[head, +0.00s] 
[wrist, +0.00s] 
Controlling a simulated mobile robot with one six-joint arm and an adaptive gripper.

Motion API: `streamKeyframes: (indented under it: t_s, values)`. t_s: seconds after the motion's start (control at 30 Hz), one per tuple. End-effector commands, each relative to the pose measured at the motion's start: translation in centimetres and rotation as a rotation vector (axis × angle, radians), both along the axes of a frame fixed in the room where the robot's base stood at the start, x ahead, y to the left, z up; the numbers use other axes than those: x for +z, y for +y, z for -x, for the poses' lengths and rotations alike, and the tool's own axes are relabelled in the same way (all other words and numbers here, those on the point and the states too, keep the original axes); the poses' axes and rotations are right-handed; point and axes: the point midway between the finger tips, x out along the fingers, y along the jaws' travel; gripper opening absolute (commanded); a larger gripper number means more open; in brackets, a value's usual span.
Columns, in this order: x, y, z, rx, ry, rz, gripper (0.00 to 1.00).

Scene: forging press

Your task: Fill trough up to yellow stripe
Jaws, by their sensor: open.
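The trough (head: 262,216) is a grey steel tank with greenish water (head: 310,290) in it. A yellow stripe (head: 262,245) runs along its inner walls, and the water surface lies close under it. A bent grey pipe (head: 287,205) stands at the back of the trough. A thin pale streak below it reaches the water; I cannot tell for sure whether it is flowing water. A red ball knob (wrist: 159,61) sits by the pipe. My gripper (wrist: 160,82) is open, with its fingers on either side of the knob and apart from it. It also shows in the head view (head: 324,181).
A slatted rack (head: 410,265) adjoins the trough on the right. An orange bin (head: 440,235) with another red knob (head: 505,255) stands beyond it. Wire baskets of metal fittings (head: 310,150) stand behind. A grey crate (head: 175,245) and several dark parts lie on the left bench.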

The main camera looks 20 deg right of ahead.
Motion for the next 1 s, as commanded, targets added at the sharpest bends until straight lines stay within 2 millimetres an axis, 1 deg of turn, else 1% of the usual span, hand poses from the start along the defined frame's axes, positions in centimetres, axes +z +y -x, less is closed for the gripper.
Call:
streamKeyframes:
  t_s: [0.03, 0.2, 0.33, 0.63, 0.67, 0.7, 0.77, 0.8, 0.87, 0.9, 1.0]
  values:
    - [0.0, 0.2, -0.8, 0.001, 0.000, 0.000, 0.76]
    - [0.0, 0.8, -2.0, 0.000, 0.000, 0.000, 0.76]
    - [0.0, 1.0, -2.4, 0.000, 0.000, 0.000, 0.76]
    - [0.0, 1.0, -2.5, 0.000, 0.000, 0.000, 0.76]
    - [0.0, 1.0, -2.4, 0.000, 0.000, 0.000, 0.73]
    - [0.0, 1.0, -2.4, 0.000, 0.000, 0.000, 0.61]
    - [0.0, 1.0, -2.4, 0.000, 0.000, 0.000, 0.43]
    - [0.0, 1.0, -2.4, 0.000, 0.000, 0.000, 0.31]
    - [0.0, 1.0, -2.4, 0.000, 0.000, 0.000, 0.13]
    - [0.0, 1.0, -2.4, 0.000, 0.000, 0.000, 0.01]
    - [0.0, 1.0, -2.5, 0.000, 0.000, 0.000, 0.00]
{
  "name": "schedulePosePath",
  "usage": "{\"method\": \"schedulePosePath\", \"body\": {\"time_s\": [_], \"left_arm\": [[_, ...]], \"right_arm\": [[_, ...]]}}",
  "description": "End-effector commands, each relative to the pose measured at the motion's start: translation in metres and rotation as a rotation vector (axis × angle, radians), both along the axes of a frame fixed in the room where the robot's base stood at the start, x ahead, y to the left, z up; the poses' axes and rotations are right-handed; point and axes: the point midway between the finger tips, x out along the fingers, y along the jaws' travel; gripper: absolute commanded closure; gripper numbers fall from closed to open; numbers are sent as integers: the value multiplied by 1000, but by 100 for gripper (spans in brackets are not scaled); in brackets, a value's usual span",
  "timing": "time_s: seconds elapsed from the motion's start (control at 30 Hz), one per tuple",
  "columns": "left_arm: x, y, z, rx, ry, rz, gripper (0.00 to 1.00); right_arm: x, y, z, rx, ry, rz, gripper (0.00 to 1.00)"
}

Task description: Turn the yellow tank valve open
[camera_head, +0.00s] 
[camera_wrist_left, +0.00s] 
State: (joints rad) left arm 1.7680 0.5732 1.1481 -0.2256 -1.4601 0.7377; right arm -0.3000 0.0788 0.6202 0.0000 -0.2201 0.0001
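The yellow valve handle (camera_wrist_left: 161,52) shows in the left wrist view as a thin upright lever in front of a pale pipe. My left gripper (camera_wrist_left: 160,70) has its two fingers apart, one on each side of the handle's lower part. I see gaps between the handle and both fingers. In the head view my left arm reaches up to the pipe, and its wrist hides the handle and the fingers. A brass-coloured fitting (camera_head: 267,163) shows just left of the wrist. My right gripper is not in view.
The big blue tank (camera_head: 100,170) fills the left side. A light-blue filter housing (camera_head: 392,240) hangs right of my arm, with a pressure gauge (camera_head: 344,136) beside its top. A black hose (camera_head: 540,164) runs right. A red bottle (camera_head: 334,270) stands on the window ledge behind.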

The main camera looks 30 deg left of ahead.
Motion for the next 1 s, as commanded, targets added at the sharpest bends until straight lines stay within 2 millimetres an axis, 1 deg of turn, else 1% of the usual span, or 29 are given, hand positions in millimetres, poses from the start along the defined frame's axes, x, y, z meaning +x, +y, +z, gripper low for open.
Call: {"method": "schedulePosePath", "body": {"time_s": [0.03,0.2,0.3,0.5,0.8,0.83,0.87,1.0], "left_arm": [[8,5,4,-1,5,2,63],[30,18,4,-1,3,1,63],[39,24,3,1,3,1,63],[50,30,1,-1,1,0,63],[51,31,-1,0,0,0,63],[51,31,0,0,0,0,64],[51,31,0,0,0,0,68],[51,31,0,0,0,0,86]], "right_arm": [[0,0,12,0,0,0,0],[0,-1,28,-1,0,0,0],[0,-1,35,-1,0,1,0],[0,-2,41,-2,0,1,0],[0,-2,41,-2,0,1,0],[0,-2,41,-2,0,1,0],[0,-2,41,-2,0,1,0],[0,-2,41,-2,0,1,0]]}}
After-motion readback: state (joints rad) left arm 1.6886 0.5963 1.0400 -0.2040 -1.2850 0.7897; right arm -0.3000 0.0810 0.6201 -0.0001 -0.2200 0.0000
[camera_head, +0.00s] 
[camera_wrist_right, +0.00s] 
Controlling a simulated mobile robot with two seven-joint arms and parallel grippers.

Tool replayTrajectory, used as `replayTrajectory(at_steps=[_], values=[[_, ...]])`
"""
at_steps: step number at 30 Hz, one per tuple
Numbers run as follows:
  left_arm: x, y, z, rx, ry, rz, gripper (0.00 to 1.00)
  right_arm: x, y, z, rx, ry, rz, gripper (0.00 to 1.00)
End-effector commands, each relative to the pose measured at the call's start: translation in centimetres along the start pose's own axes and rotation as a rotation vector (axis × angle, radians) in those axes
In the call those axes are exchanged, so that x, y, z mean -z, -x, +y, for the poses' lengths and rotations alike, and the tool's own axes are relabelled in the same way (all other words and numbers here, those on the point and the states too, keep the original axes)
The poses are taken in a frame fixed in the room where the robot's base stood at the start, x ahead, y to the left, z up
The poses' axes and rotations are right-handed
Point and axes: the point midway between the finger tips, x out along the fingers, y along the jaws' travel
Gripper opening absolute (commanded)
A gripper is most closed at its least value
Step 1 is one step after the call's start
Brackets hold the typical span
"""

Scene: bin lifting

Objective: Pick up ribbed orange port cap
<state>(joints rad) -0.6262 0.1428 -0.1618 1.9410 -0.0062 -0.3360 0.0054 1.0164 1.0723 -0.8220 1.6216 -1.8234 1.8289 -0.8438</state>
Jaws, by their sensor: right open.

*Exercise brief*. Copy out each line in the listing that has the word "millimetres".

*Solution to this exercise*.
Motion for the next 1 s, as commanded, targets added at the sharpest bends until straight lines stay within 2 millimetres an axis, 1 deg of turn, else 1% of the usual span, hand poses from the start along the defined frame's axes, positions in centimetres, axes +z +y -x, less is closed for the gripper.
Motion for the next 1 s, as commanded, targets added at the sharpest bends until straight lines stay within 2 millimetres an axis, 1 deg of turn, else 1% of the usual span, or 29 are given, hand positions in millimetres, poses from the start along the defined frame's axes, x, y, z meaning +x, +y, +z, gripper low for open.

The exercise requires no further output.